Praticamente todas as inconsistências e estranhezas da produção são explicáveis ao se levar em conta a natureza televisiva da fita, cujo estatuto enquanto longa animado e sequência de uma produção infinitamente superior deve-se mais a uma decisão de marketing do que de qualquer intento criativo.
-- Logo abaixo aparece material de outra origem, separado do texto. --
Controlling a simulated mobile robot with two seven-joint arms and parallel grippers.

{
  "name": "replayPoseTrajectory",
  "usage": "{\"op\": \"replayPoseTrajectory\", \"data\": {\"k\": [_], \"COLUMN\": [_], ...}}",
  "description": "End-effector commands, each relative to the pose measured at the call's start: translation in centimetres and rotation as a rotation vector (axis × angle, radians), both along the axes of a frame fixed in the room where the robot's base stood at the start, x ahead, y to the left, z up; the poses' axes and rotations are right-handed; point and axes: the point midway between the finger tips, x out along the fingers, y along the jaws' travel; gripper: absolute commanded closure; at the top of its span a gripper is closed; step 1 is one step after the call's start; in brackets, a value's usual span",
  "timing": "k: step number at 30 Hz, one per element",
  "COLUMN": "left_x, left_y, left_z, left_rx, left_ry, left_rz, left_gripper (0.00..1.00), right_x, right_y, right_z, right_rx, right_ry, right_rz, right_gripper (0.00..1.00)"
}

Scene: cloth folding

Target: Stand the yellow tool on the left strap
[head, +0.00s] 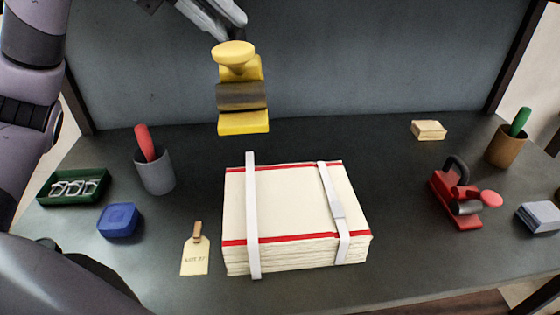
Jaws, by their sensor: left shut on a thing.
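The yellow tool (240,122) hangs in the air above the far left of the cloth stack, its round knob at the top and a dark band across its middle. My left gripper (226,28) is shut on it from behind the knob; the exact contact is hidden. The left strap (251,215) is a white band running over the stack (293,205) from back to front near its left side. The tool is apart from the strap, above and behind it. My right gripper is not in view.
A red tool (462,195) stands to the right. A tag (195,256), blue box (120,219), grey cup (155,172) and green tray (74,201) lie left. A grey panel (330,75) stands behind.

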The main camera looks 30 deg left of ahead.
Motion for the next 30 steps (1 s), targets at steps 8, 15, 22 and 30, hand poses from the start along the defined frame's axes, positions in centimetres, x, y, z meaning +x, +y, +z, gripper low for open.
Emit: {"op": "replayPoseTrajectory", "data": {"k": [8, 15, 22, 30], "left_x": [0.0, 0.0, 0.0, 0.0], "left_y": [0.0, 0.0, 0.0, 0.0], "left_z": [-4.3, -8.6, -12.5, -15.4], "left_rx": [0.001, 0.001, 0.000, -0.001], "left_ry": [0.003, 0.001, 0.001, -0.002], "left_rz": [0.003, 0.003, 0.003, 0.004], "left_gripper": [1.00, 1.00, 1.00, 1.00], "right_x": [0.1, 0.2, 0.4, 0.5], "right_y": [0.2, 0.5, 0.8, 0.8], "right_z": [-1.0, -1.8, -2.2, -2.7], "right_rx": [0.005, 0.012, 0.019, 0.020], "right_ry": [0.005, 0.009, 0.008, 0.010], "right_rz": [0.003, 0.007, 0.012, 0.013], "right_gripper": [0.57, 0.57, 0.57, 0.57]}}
Apoiando-se nos ótimos e carismáticos personagens e no mundo e mitologia astutamente criados no longa de 1992, O Retorno de Jafar traz ares de televisão feita às pressas, e por conta disso não tem como atingir seu objetivo de ser vendido e visto como sequência em qualquer altura do original, mesmo levando-se em conta o fator direct-to-video. Porém, ainda assim vale notar o sucesso relativo do filme em oferecer entretenimento doméstico a um público infantil sedento por mais do universo de Aladdin à época.
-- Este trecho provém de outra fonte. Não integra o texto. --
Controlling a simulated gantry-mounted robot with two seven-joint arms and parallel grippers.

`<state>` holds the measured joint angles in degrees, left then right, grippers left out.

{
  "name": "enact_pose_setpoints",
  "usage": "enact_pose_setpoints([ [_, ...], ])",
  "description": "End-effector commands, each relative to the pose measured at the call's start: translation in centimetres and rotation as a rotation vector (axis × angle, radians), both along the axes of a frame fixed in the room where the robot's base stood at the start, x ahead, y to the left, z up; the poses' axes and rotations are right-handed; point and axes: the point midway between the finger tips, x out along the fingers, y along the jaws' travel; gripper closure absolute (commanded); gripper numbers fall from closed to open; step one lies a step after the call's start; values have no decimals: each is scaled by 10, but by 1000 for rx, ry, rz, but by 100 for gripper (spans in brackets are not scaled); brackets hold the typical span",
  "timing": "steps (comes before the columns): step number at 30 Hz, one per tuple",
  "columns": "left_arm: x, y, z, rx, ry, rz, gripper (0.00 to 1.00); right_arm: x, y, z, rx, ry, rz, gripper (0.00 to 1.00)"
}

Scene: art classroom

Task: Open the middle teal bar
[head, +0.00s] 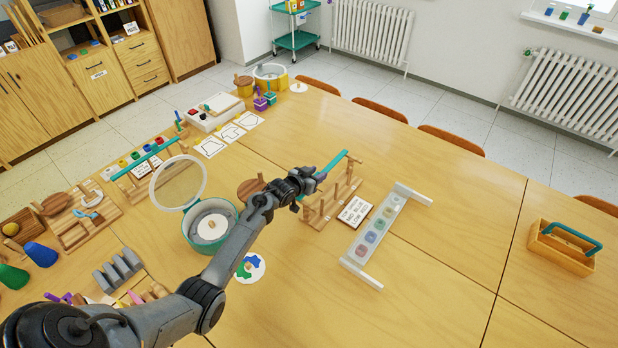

Ao contrário de outras produções do mesmo tipo, a fita mantém o respeito com o mundo e temáticas do original e traz uma caracterização mínima do elenco de personagens em um enredo bastante razoável para inaugurar as aventuras televisivas da turma de Aladdin. Com um melhor acabamento no setor de animação, a produção poderia estar à altura da série animada que se seguiu ou mesmo de Aladdin e os 40 Ladrões. Da forma como acabou sendo finalizado, permanece sendo para sempre um belíssimo guilty pleasure para as crianças da época — como este que vos escreve —  que piraram com a perspectiva de aventuras continuadas no universo mágico do longa original.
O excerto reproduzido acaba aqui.